Job ::
Restate each line of the listing exactly, without carrying over any pictures.

* BEGIN Record extracts *

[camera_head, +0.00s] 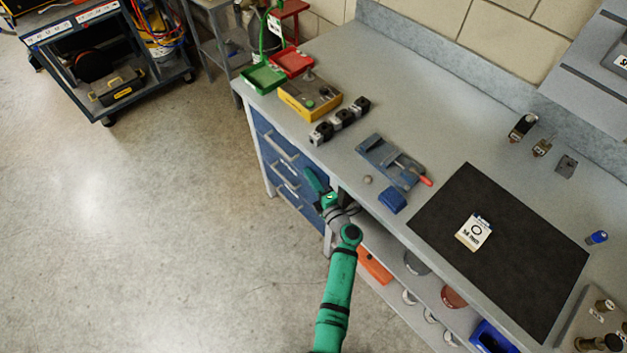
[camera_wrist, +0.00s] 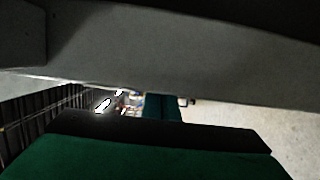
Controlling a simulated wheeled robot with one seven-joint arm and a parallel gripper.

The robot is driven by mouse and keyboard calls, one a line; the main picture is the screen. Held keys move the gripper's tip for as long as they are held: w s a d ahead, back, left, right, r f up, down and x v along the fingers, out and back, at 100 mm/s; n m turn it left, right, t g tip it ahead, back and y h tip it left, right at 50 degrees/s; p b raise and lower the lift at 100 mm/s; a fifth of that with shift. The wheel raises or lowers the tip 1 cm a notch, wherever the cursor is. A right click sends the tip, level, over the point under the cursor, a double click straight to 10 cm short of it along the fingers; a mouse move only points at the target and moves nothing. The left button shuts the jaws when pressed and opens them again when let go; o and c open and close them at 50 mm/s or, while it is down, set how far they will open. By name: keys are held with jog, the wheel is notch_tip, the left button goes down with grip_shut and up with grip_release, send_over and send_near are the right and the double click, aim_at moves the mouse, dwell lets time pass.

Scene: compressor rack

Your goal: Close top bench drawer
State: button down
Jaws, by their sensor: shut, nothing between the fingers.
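The bench drawers have blue fronts and silver bar handles, stacked under the left end of the grey bench (camera_head: 425,95). The top bench drawer (camera_head: 272,137) is just below the bench top; I cannot tell whether a small gap is left at its front. My green gripper (camera_head: 316,183) is at the right end of the drawer stack, beside the bench's front edge. It is shut with nothing seen in it. I cannot tell whether it touches a drawer. In the wrist view, a green and black part of my gripper (camera_wrist: 160,150) fills the bottom, under a close grey surface.
The bench top bears a yellow box (camera_head: 309,98), a blue vise-like tool (camera_head: 390,160) and a black mat (camera_head: 500,245). An open shelf (camera_head: 395,262) with an orange item is right of the drawers. Floor (camera_head: 150,220) on the left is clear. A cart (camera_head: 110,85) stands far left.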

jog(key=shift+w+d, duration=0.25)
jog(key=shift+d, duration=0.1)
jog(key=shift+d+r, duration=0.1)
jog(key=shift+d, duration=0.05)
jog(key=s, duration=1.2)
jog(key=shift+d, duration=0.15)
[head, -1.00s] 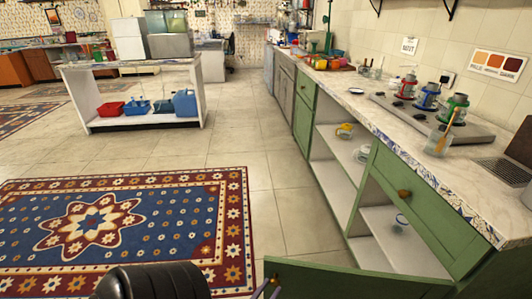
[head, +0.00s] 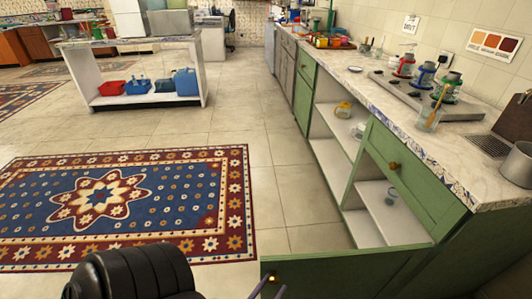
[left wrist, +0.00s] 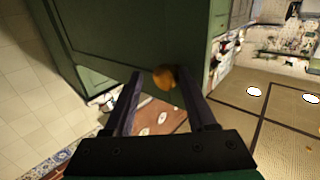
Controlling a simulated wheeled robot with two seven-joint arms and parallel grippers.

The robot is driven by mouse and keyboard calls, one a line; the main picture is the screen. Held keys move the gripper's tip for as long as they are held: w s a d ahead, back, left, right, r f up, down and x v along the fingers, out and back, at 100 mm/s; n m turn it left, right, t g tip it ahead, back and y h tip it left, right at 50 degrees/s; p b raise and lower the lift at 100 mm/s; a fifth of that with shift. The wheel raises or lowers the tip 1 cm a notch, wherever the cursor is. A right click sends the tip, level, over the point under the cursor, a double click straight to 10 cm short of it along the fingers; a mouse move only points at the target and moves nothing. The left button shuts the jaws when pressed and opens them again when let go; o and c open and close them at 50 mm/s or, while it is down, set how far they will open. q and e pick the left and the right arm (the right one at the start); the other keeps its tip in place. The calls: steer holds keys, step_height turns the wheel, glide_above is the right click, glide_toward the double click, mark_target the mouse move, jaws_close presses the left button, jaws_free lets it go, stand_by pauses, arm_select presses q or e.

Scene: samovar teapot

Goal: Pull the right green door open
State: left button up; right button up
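The right green door (head: 350,272) stands swung out from the lower cabinet at the bottom of the head view. Its round brass knob (head: 272,279) is near its free end. In the left wrist view the green door (left wrist: 130,30) fills the upper middle, and the orange-brown knob (left wrist: 163,77) shows between my fingertips, closer to the right-hand finger. My left gripper (left wrist: 159,75) is open, its fingers apart at the knob; I cannot tell whether they touch it. My right gripper is in neither view.
A green panel with a brass knob (head: 394,165) is on the cabinet front, above an open shelf with a small glass (head: 391,194). A patterned rug (head: 130,205) lies left; tiled floor between is clear.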

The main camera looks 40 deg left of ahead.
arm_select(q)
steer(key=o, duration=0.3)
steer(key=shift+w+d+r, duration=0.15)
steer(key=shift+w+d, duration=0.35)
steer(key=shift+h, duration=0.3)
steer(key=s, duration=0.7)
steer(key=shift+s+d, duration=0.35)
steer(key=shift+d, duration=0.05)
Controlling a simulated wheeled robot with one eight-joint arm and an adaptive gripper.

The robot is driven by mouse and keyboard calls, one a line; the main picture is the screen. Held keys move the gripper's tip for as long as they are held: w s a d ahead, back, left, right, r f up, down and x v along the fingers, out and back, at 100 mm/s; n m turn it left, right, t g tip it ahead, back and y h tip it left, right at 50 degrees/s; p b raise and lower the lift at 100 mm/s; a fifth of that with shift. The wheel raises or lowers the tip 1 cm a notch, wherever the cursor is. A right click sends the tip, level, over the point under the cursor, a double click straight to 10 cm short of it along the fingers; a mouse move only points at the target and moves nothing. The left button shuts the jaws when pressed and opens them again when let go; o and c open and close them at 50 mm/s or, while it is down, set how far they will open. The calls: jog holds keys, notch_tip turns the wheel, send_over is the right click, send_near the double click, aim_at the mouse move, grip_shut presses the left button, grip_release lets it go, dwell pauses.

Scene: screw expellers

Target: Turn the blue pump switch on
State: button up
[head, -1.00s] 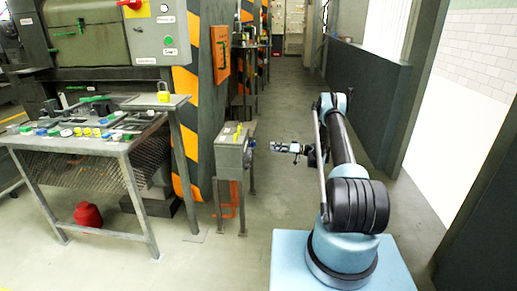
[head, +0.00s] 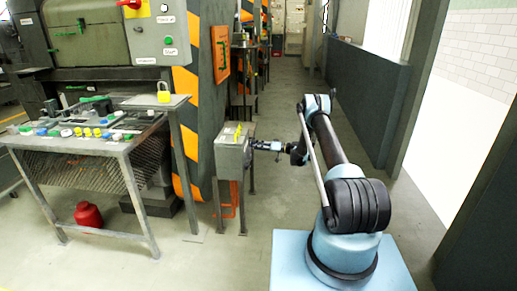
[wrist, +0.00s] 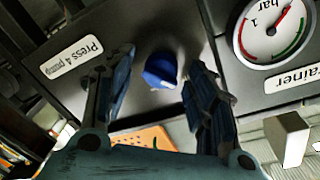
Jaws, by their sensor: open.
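The blue pump switch (wrist: 161,69) is a round blue knob on a dark panel in the wrist view. A label reading "Press 4 pump" (wrist: 72,59) is beside it. My gripper (wrist: 162,75) is open, with one finger on each side of the knob, and I cannot tell whether either finger touches it. In the head view my gripper (head: 257,146) is at the right side of a grey box (head: 231,158) on a stand, and the knob is hidden there.
A pressure gauge (wrist: 272,28) and a "...rainer" label (wrist: 293,80) are right of the knob. The aisle floor (head: 285,90) behind is clear.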

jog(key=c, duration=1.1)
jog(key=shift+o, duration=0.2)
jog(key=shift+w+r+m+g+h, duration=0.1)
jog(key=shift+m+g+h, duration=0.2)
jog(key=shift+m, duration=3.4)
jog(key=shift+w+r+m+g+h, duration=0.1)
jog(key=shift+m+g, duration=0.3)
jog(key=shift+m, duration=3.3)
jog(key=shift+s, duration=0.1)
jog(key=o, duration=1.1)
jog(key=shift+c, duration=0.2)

* END Record extracts *

Solved problem ::
[camera_head, +0.00s] 
[camera_wrist, +0.00s] 
Controlling a simulated wheeled robot with one seven-joint arm and a parallel gripper.

The robot is driven by mouse and keyboard calls, one a line; the main picture is the screen. Held keys move the gripper's tip for as long as they are held: w s a d ahead, back, left, right, r f up, down and x v along the fingers, out and back, at 100 mm/s; n m turn it left, right, t g tip it ahead, back and y h tip it left, right at 50 degrees/s; p b raise and lower the lift at 100 mm/s; a fifth of that with shift. The wheel raises or lowers the tip 1 cm a notch, wherever the cursor is. A right click sends the tip, level, over the point under the cursor, a double click straight to 10 cm short of it along the fingers; a mouse move only points at the target and moves nothing. The left button shuts the jaws when pressed and opens them again when let go; o and c open and close them at 50 mm/s or, while it is down, set how far they will open. By name: keys are held with jog, the wheel is notch_tip, the left button goes down with grip_shut and up with grip_release, send_over and send_near are the right and the double click, aim_at moves the mouse, dwell lets time pass.

Scene: compressor rack

Your goal: Close top bench drawer
State: button down
Jaws, by their sensor: shut, nothing between the fingers.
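The bench drawers have blue fronts and silver bar handles, stacked under the left end of the grey bench (camera_head: 425,95). The top bench drawer (camera_head: 272,137) is just below the bench top; I cannot tell whether a small gap is left at its front. My green gripper (camera_head: 316,183) is at the right end of the drawer stack, beside the bench's front edge. It is shut with nothing seen in it. I cannot tell whether it touches a drawer. In the wrist view, a green and black part of my gripper (camera_wrist: 160,150) fills the bottom, under a close grey surface.
The bench top bears a yellow box (camera_head: 309,98), a blue vise-like tool (camera_head: 390,160) and a black mat (camera_head: 500,245). An open shelf (camera_head: 395,262) with an orange item is right of the drawers. Floor (camera_head: 150,220) on the left is clear. A cart (camera_head: 110,85) stands far left.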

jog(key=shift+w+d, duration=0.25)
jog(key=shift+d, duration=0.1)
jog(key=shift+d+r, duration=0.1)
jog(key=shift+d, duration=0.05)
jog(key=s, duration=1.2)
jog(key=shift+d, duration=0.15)
[head, -1.00s] 
[head, +0.00s] 
[left wrist, +0.00s] 
Controlling a simulated wheeled robot with two seven-joint arms and parallel grippers.

The robot is driven by mouse and keyboard calls, one a line; the main picture is the screen. Held keys move the gripper's tip for as long as they are held: w s a d ahead, back, left, right, r f up, down and x v along the fingers, out and back, at 100 mm/s; n m turn it left, right, t g tip it ahead, back and y h tip it left, right at 50 degrees/s; p b raise and lower the lift at 100 mm/s; a fifth of that with shift. The wheel raises or lowers the tip 1 cm a notch, wherever the cursor is. A right click sends the tip, level, over the point under the cursor, a double click straight to 10 cm short of it along the fingers; a mouse move only points at the target and moves nothing. The left button shuts the jaws when pressed and opens them again when let go; o and c open and close them at 50 mm/s or, while it is down, set how far they will open. q and e pick the left and the right arm (the right one at the start); the other keeps its tip in place. The calls: steer holds keys, step_height turns the wheel, glide_above is the right click, glide_toward the double click, mark_target the mouse move, jaws_close presses the left button, jaws_free lets it go, stand_by pauses, arm_select presses q or e.

Scene: samovar teapot

Goal: Pull the right green door open
State: left button up; right button up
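The right green door (head: 350,272) stands swung out from the lower cabinet at the bottom of the head view. Its round brass knob (head: 272,279) is near its free end. In the left wrist view the green door (left wrist: 130,30) fills the upper middle, and the orange-brown knob (left wrist: 163,77) shows between my fingertips, closer to the right-hand finger. My left gripper (left wrist: 159,75) is open, its fingers apart at the knob; I cannot tell whether they touch it. My right gripper is in neither view.
A green panel with a brass knob (head: 394,165) is on the cabinet front, above an open shelf with a small glass (head: 391,194). A patterned rug (head: 130,205) lies left; tiled floor between is clear.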

The main camera looks 40 deg left of ahead.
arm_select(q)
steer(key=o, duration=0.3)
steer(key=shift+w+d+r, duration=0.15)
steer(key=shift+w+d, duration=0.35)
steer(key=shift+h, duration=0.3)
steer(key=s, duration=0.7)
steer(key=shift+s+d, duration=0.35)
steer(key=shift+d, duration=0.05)
Controlling a simulated wheeled robot with one eight-joint arm and an adaptive gripper.

The robot is driven by mouse and keyboard calls, one a line; the main picture is the screen. Held keys move the gripper's tip for as long as they are held: w s a d ahead, back, left, right, r f up, down and x v along the fingers, out and back, at 100 mm/s; n m turn it left, right, t g tip it ahead, back and y h tip it left, right at 50 degrees/s; p b raise and lower the lift at 100 mm/s; a fifth of that with shift. The wheel raises or lowers the tip 1 cm a notch, wherever the cursor is. A right click sends the tip, level, over the point under the cursor, a double click straight to 10 cm short of it along the fingers; a mouse move only points at the target and moves nothing. The left button shuts the jaws when pressed and opens them again when let go; o and c open and close them at 50 mm/s or, while it is down, set how far they will open. The calls: jog holds keys, notch_tip turns the wheel, send_over is the right click, send_near the double click, aim_at the mouse move, grip_shut presses the left button, grip_release lets it go, dwell pauses.

Scene: screw expellers

Target: Turn the blue pump switch on
State: button up
[head, -1.00s] 
[head, +0.00s] 
[wrist, +0.00s] 
Jaws, by their sensor: open.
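The blue pump switch (wrist: 161,69) is a round blue knob on a dark panel in the wrist view. A label reading "Press 4 pump" (wrist: 72,59) is beside it. My gripper (wrist: 162,75) is open, with one finger on each side of the knob, and I cannot tell whether either finger touches it. In the head view my gripper (head: 257,146) is at the right side of a grey box (head: 231,158) on a stand, and the knob is hidden there.
A pressure gauge (wrist: 272,28) and a "...rainer" label (wrist: 293,80) are right of the knob. The aisle floor (head: 285,90) behind is clear.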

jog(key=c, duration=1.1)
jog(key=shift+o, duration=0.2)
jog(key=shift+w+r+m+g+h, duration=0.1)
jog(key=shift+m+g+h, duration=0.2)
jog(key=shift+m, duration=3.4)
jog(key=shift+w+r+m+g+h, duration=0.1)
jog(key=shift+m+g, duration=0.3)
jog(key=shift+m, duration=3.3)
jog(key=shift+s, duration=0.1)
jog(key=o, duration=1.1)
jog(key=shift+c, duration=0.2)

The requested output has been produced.